▸ What you need to do: Provide an exact copy of the lines from the beginning of the records through the line that includes "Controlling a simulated", and of no others.

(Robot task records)
## BEGIN

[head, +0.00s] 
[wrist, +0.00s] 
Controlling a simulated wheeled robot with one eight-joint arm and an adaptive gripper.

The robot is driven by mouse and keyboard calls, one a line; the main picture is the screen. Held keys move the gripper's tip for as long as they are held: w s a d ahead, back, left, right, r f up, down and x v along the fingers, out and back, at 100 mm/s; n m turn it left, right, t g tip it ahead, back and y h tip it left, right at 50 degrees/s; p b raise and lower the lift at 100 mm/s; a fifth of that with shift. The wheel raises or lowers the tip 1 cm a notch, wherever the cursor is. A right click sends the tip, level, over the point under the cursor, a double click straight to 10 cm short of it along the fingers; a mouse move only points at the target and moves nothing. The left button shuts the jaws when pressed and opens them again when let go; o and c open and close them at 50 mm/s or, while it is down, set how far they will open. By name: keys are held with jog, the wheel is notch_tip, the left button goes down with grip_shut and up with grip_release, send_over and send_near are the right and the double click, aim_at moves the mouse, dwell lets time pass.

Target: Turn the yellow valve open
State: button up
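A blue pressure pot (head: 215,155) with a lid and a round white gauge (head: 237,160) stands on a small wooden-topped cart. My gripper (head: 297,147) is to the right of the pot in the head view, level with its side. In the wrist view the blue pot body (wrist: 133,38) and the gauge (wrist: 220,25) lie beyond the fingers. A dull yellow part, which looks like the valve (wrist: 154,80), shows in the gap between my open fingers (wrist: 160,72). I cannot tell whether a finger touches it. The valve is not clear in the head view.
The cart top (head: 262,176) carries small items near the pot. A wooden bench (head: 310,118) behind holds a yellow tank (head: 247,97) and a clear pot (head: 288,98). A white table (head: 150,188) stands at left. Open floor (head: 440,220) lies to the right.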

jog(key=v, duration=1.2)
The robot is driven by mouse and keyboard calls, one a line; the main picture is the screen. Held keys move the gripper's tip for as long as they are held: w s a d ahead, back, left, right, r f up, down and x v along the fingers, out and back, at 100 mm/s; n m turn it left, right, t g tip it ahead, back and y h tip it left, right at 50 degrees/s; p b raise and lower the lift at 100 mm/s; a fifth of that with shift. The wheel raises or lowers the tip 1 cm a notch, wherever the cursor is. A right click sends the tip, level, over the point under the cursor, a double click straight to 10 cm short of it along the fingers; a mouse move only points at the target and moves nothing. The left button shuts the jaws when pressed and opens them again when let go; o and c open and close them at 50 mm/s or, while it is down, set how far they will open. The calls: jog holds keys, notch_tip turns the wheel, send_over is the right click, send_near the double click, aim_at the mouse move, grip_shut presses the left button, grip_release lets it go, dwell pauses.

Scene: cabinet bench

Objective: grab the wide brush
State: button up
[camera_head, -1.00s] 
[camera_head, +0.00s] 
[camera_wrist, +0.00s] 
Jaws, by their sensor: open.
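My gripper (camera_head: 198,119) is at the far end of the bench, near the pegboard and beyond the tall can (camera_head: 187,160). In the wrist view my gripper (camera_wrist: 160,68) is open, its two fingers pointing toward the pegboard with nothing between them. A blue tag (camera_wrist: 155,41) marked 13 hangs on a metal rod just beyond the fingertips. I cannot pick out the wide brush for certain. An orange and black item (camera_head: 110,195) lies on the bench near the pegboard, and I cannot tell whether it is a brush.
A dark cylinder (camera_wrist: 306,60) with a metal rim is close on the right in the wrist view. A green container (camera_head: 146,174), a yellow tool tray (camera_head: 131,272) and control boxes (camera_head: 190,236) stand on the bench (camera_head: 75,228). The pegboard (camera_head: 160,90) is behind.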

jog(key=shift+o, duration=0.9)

## END

▸ Final answer:
[head, +0.00s] 
[wrist, +0.00s] 
Controlling a simulated wheeled robot with one eight-joint arm and an adaptive gripper.

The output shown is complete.